Le bonheur terrestre est éphémère. Il dépend essentiellement des circonstances qui le produisent; mais la paix du Christ est une paix qui demeure. Ni les circonstances de la vie, ni les biens de la terre, ni le nombre de nos amis terrestres n’influent sur elle. Le Christ est la fontaine d’où jaillit l’eau de la vie, et le bonheur que nous y puisons ne tarira jamais.
La douceur du Christ manifestée au sein de la famille rend chaque membre heureux. Elle ne provoque pas de querelles, ne réplique pas de façon courroucée, mais apaise l’irritation et répand une paix qui gagne tous ceux qui se trouvent dans son cercle enchanté. Elle intègre à la grande famille du ciel les familles où elle règne ici-bas.
Il est infiniment préférable de se laisser accuser faussement que d’appliquer la loi du talion à nos ennemis. L’esprit de haine et de vengeance nous vient de Satan et cet esprit ne peut qu’apporter le mal à celui qui l’accueille. L’humilité du cœur, la douceur, qui est le fruit de la présence du Christ en nous, voilà le vrai secret de la bénédiction. “Il glorifie les malheureux en les sauvant.” Psaumes 149:4.
Les débonnaires “hériteront la terre”. C’est l’orgueil qui a ouvert la porte du monde au péché; c’est par lui que nos premiers parents ont perdu la domination de la terre, leur royaume. Par son abnégation, le Sauveur a racheté ce qui avait été perdu et il déclare que nous devons vaincre comme il a vaincu.

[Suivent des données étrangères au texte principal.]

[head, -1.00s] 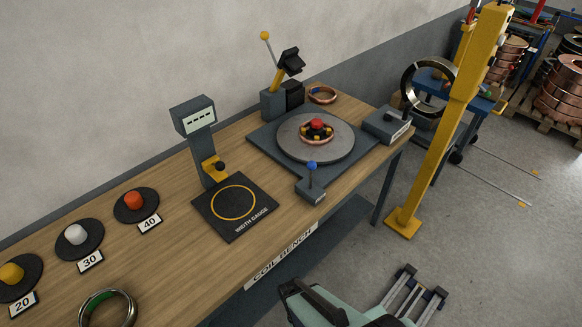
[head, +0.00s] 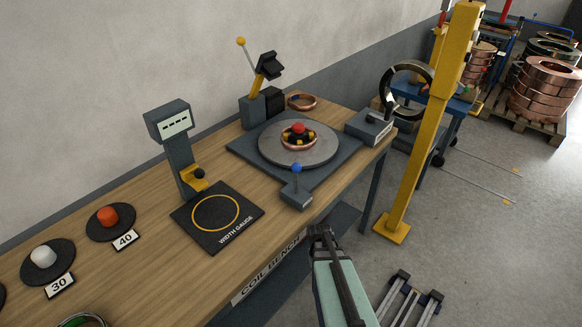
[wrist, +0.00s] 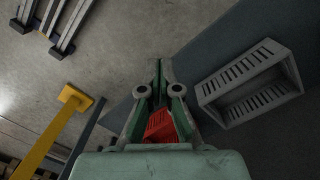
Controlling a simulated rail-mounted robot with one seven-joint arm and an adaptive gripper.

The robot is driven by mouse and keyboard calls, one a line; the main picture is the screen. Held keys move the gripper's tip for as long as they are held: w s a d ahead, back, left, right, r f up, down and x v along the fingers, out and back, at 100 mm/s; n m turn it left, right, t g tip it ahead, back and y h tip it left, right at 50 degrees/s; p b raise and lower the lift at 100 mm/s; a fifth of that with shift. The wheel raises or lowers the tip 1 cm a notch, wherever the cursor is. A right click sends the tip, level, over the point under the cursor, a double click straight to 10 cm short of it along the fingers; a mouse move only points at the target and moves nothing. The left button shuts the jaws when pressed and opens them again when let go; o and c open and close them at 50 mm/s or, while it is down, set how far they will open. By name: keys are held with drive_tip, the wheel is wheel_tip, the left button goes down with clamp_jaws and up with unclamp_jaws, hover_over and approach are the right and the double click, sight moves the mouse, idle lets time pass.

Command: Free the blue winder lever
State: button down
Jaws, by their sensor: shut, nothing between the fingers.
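The winder lever has a blue knob (head: 296,169) on a short dark stem. It stands upright on a small grey box (head: 296,195) at the near corner of the winder's base plate. The winder's round grey turntable (head: 275,151) carries a copper coil (head: 311,143) around a red-topped hub (head: 298,129). My gripper (head: 318,230) is just off the bench's front edge, below and right of the lever, apart from it. In the wrist view my gripper's fingers (wrist: 158,65) are together and empty, pointing down past the bench; the lever is not in that view.
The width gauge (head: 172,122) stands left of the winder. A grey box (head: 370,127) sits at the bench's right end, near a yellow post (head: 412,180).

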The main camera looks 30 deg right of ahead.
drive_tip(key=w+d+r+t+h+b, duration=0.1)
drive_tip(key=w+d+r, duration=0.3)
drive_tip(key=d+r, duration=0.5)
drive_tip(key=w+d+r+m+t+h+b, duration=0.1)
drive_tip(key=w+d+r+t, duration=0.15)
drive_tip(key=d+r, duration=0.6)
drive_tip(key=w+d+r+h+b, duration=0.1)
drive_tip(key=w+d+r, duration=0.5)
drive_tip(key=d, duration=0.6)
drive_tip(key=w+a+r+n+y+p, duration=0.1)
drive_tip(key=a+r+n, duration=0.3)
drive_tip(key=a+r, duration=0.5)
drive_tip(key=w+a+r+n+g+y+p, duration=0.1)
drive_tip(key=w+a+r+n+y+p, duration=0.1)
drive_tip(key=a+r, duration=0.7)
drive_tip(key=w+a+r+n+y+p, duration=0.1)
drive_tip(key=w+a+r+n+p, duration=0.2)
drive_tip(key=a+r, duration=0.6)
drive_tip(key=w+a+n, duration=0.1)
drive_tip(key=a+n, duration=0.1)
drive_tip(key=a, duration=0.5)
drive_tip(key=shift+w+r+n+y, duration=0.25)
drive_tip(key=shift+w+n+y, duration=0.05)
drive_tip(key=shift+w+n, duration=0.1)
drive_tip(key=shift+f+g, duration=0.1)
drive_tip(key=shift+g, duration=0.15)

C’est en nous humiliant et en nous abandonnant à lui que nous deviendrons héritiers avec lui, au moment où les débonnaires “hériteront la terre”.
La terre qui leur est promise ne sera pas, comme celle-ci, assombrie par les ombres de la mort et de la malédiction. “Mais nous attendons, selon sa promesse, de nouveaux cieux et une nouvelle terre, où la justice habitera.” 2 Pierre 3:13. “Il n’y aura plus d’anathème. Le trône de Dieu et de l’agneau sera dans la ville; ses serviteurs le serviront.” Apocalypse 22:3.
Sur cette terre nouvelle, il n’y aura plus de déceptions, plus de douleurs, plus de péchés, plus personne qui dise: “Je suis malade.” Il n’y aura plus de tombes, plus de deuils, plus de morts, plus de séparations, plus de cœurs brisés. Car Jésus sera là et sa paix avec lui: “Ils n’auront pas faim et ils n’auront pas soif; le mirage et le soleil ne les feront point souffrir; car celui qui a pitié d’eux sera leur guide, et il les conduira vers des sources d’eaux.” Ésaïe 49:10.